A friend pushed her to start putting calls in to Rep. Erik Paulsen’s office, the Republican who represents her district. That led to paying close attention to Paulsen’s votes on key bills in Congress, which led to Stroup hosting people at her home to write postcards to Paulsen, expressing their opinions on Trump and the issues.
It’s pushed her out of her comfort zone. “But it feels like you’re doing something,” Stroup said. “When you hear there’s thousands of people doing the same thing, you don’t feel silly for doing it.”
Indeed, there are lots of Joy Stroups in Minnesota: people who didn’t really engage in political activism before the election who now feel like they have to do something to stop Trump and his GOP allies in Congress.

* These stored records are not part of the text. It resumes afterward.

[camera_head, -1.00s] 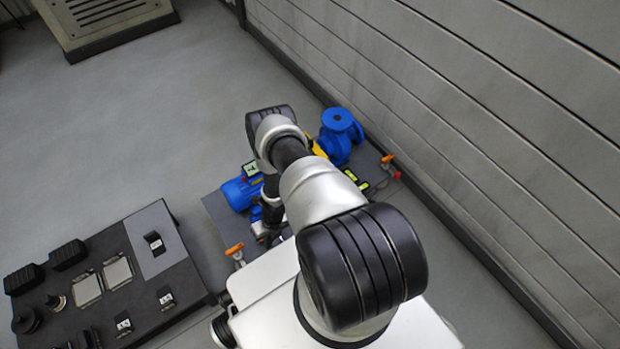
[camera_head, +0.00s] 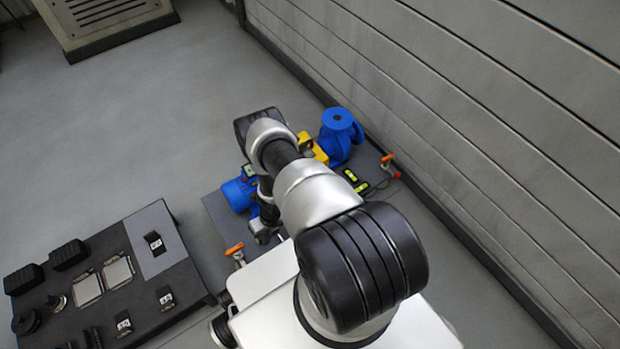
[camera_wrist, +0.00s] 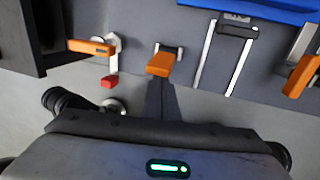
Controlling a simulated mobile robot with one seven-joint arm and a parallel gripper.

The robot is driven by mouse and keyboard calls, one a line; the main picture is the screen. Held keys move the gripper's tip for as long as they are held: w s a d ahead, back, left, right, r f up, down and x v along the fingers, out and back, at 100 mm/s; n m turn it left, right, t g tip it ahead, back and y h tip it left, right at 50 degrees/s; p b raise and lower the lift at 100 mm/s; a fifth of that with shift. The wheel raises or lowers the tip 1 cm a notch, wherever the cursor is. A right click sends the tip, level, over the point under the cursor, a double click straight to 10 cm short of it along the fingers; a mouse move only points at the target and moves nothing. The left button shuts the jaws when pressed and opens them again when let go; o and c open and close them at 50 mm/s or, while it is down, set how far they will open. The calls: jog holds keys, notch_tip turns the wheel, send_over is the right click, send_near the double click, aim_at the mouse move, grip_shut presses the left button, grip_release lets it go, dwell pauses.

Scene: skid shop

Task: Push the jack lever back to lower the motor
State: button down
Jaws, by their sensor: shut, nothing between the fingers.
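The blue motor (camera_head: 240,193) lies on the grey skid plate (camera_head: 216,211), partly behind my arm; a blue edge of it shows at the top of the wrist view (camera_wrist: 265,10). Orange levers show in the wrist view: one on a silver post at the left (camera_wrist: 92,46), one in the middle on a small bracket (camera_wrist: 160,64), one at the right edge (camera_wrist: 302,76). I cannot tell which is the jack lever. My gripper (camera_head: 262,230) hangs low beside the motor, shut and empty, mostly hidden by my arm. Its contact with any lever cannot be made out.
A blue pump (camera_head: 341,136) and a yellow part (camera_head: 314,149) stand at the plate's far side, near the wall (camera_head: 450,130). Another orange handle (camera_head: 388,158) is at the right corner. A dark parts bench (camera_head: 190,285) stands left. Open floor lies beyond.

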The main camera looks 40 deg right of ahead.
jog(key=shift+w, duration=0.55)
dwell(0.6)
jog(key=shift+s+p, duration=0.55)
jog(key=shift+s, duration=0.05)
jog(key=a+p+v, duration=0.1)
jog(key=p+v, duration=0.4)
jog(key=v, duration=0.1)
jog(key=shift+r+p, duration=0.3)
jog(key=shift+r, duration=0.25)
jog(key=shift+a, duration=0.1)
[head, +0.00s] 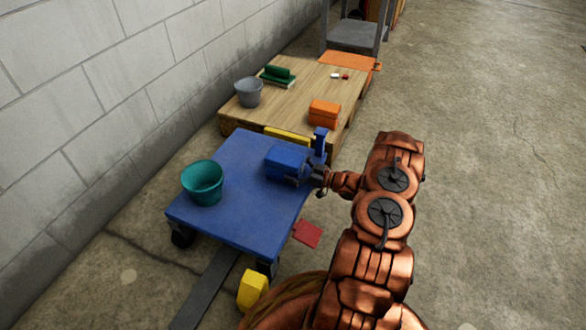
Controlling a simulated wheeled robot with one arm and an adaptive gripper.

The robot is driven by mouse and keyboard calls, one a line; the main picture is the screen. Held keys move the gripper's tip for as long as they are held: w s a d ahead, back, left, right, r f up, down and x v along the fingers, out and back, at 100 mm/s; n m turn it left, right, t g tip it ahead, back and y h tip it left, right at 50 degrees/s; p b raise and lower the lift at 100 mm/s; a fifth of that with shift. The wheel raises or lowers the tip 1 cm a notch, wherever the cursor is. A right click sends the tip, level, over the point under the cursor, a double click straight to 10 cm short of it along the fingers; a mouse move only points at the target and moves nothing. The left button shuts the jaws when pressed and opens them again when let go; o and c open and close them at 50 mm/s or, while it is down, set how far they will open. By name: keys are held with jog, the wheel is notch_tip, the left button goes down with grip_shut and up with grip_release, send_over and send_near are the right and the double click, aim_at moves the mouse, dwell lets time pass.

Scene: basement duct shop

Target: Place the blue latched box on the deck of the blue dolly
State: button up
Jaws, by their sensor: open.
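The blue latched box (285,160) is at the far right part of the deck of the blue dolly (240,215). It appears to rest on the deck, near the right edge; blue on blue makes its lower edge hard to see. My gripper (303,177) is open at the box's right side, very close to it. I cannot tell whether the fingers touch the box. The gripper and wrist hide part of the box's right end.
A teal bucket (203,182) stands on the dolly's left side. Behind is a wooden platform (310,82) with a grey bucket (248,92), an orange box (323,114) and green items (278,74). A yellow object (252,289) and red piece (307,234) lie near the dolly.

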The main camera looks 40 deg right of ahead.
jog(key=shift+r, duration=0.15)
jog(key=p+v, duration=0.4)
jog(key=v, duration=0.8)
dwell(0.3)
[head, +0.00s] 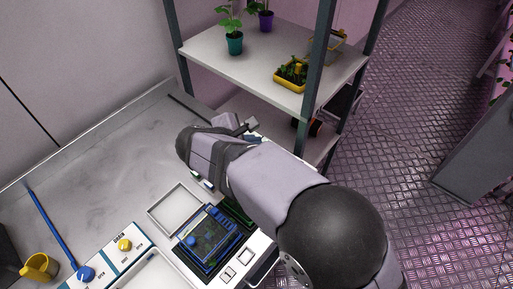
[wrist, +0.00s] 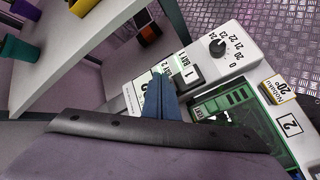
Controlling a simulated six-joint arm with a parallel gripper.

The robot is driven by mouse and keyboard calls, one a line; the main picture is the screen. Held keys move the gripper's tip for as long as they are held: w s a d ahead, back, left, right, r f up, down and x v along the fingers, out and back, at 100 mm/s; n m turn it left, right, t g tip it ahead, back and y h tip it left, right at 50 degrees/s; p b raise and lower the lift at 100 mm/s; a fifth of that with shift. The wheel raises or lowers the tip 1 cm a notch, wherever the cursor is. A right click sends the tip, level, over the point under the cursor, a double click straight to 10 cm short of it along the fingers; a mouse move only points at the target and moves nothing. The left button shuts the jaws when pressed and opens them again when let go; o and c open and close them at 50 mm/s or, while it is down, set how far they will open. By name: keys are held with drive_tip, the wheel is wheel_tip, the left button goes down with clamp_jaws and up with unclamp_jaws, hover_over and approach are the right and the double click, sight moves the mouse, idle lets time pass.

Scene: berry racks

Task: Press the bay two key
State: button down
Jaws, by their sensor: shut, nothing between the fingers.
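In the wrist view, a white control panel (wrist: 242,47) carries a round black knob (wrist: 217,46) with numbers around it. Beside the knob are the printed labels BAY 1 and BAY 2. The fingertips are over the panel right beside the BAY 2 label. The bay two key itself is hidden behind the fingers, and I cannot tell whether they touch it. In the head view my arm covers most of the panel.
In the head view a shelf rack (head: 222,58) with potted plants and a yellow basket (head: 291,74) stands behind my arm. A yellow mug (head: 38,267) is at the bench's left. The bench (head: 95,150) is clear behind.

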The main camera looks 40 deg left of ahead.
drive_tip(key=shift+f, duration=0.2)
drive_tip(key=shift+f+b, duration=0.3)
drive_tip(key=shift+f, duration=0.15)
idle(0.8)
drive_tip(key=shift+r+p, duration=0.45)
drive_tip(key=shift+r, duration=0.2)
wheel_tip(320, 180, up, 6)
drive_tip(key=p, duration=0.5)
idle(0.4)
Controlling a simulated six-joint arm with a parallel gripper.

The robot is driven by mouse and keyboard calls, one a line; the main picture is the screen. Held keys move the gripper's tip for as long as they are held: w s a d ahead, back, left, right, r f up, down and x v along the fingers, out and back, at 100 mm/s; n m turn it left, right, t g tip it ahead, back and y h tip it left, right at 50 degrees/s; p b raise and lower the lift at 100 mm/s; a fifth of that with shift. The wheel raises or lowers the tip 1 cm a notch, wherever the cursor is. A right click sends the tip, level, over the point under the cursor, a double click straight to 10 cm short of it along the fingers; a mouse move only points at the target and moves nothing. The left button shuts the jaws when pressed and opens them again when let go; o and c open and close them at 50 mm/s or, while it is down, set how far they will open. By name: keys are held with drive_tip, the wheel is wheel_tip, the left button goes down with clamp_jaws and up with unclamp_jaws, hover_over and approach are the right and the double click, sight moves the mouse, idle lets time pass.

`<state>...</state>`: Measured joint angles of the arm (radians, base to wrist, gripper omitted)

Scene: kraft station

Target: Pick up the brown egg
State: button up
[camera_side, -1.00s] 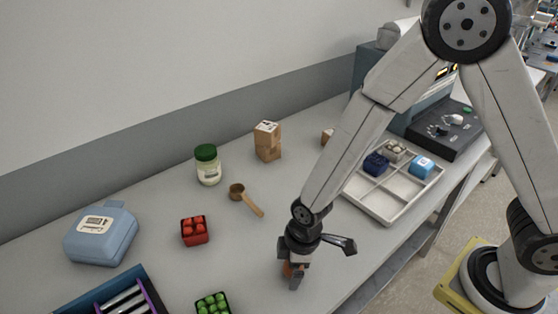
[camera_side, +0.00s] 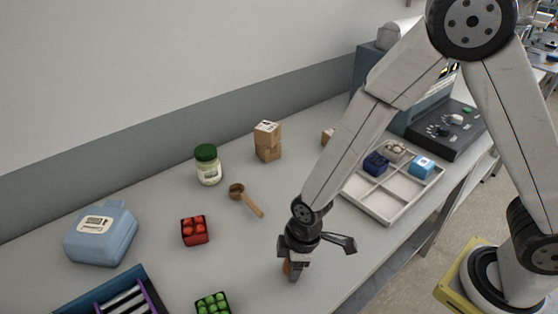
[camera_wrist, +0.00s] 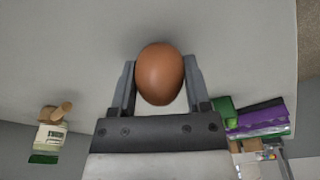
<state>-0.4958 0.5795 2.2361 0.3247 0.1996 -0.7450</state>
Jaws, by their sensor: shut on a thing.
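The brown egg (camera_wrist: 160,74) sits between the two fingers of my gripper (camera_wrist: 160,82) in the wrist view, with a finger against each side. In the side view my gripper (camera_side: 293,268) points down over the front part of the table, and only a sliver of the egg (camera_side: 287,267) shows beside the fingers. My gripper is shut on the egg. Whether the egg touches the table or hangs just above it is hard to tell.
A box of red items (camera_side: 194,231) and a box of green items (camera_side: 212,304) stand to the left. A white divided tray (camera_side: 391,211) is at right.

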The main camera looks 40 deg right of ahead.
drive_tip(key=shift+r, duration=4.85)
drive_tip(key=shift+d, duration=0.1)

Turning up the heat on Republican reps
It is natural that Paulsen is a top target for Democrats and Trump foes looking to turn the heat up on the GOP.
The mild-mannered former state legislator from Eden Prairie has represented the 3rd Congressional District since 2009, winning reelection handily each time. Democrats thought they had a shot to knock him off in 2016, but he dispatched former state Sen. Terri Bonoff by 13 points.
But Hillary Clinton bested Trump in these largely affluent, west metro suburbs by nine points. Paulsen himself declared he would not support Trump after the Access Hollywood tapes were released, but some people here are watching to see how closely the congressman hews to the president’s agenda.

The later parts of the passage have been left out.